Monday, June 26, 2017

Have you seen it?


When we lose our focus, we lose sight of what we want - why we started in the first place.

I feel like I have been losing my focus for the past few weeks.  I haven't been tracking really at all.  I've missed a few weigh ins and meetings.  I have not been giving it nearly 100%.  It shows in the way I feel about myself.  We went camping over the weekend and I didn't think I was THAT bad.  I weighed this morning just to see what I needed to do for the week, and the scale proved me wrong.  I did do THAT BAD.  It was very disappointing, and while I know part of it is the lack of water, I know a lot of it was poor choices - and not just from the weekend but for the past weeks.  It definitely catches up to you.

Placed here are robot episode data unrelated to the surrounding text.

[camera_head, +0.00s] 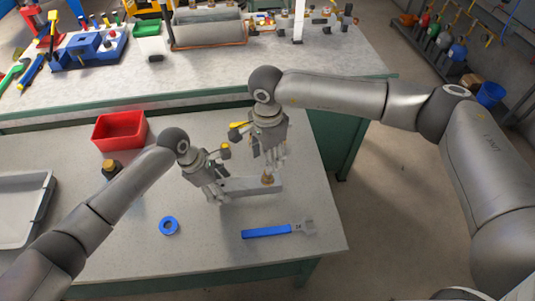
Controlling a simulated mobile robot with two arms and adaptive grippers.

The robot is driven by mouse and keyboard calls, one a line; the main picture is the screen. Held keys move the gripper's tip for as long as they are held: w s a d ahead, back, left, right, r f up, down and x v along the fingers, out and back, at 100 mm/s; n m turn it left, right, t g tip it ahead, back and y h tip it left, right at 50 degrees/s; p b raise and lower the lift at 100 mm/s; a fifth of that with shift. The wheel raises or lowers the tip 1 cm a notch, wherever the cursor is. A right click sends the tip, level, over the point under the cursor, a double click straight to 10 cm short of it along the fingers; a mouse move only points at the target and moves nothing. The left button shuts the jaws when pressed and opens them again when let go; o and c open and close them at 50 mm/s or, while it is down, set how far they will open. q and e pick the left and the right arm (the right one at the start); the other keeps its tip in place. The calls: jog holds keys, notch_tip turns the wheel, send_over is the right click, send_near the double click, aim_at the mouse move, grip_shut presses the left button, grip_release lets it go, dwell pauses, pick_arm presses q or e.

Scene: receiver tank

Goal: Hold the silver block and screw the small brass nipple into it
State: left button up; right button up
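The silver block (247,187) is a long grey bar lying flat at the middle of the near table. My left gripper (217,196) is at the block's left end, with its fingers closed about that end. The small brass nipple (267,179) stands upright at the block's right part. My right gripper (271,170) points down right over the nipple, its fingertips close around its top. Whether those fingers touch the nipple is too small to tell. The nipple's lower end and the hole under it are hidden.
A blue-handled wrench (267,232) and a blue tape ring (169,226) lie in front of the block. A red bin (120,131), a small dark jar with a yellowish top (112,168) and a grey tray (22,210) are at left. A cluttered bench (330,62) stands behind.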

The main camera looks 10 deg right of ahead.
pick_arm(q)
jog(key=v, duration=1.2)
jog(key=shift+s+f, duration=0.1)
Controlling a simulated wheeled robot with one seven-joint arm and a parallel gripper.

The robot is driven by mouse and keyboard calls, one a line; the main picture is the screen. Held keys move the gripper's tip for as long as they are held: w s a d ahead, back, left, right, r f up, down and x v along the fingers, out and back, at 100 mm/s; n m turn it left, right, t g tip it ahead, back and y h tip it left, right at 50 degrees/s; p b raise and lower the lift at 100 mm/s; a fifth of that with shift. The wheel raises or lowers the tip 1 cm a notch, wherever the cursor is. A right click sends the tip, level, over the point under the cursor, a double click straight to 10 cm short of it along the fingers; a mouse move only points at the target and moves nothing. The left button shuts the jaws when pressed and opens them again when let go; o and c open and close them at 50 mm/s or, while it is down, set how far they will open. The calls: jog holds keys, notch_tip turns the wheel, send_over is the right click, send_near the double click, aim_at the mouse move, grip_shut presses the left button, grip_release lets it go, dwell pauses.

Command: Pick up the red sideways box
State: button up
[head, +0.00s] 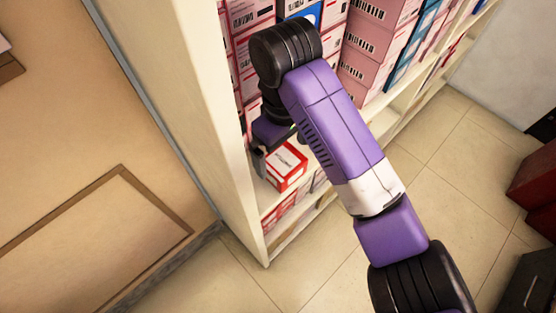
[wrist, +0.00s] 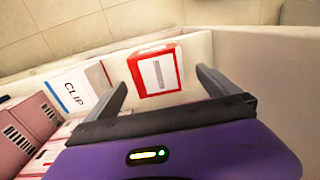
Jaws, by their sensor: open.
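The red and white box (head: 286,165) sits on a shelf of the cream shelving unit in the head view, near its left end. In the wrist view the same red-edged box (wrist: 156,71) shows ahead of my gripper, between the lines of its two fingers. My gripper (head: 260,150) is partly hidden by my arm in the head view. In the wrist view my gripper (wrist: 160,82) is open and empty, its fingers apart. The box looks clear of both fingers; the exact gap to it is hard to tell.
The shelf's side panel (head: 200,120) stands close on the left. A white box marked CLIP (wrist: 78,88) lies left of the red box in the wrist view, with pink boxes (wrist: 32,120) beyond.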

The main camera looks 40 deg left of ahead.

So all I can do is get back on track.  I'm loading up on water and watermelon today.  I am still glad that I'm doing WW because if I weren't,  I know I'd be up to my highest again.  With a change of schedule - just trying to get into a routine - plus all the adventures of summer, it's hard.  It seems like there's always a BBQ coming up, always a work party or just snacks, always something out of the norm... 

Need to focus on the positives...
       + Still down ~ 27 lbs (today) from my highest 
       + Down 13+ from WW
       + When I'm eating well, I feel better physically and mentally
       + I can see the difference when I do side by sides



Need to focus on my WHY
      *  I want to feel good about myself
      *  I want to have more confidence
      *  I {obviously} want to not look/feel HUGE
      *  I want to be able to wear cute clothes
      *  I want to have a 1 as the first digit of my weight
     
Of course there's more, but this is the gist.  I just want to look and feel better about myself!  I know I've done pretty good so far, but I'm slipping. And I can't keep going that direction.  In two years I've lost 30 lbs.  Since January, I'm down almost 17.  I just have a lot of work to do still. It's overwhelming at times.  I know what needs to be done.  But even when you have all the pieces in front of you - and a set of instructions - sometimes it still feels like you're putting together a piece of furniture from Ikea.  

I know I'll get there - I wish it was faster... and I wish it was easier... but I just need to remember what I want - no matter the reason.  Anyhow - I just know it had been a while since I posted anything, so I figured, might as well today since I was bumming a bit.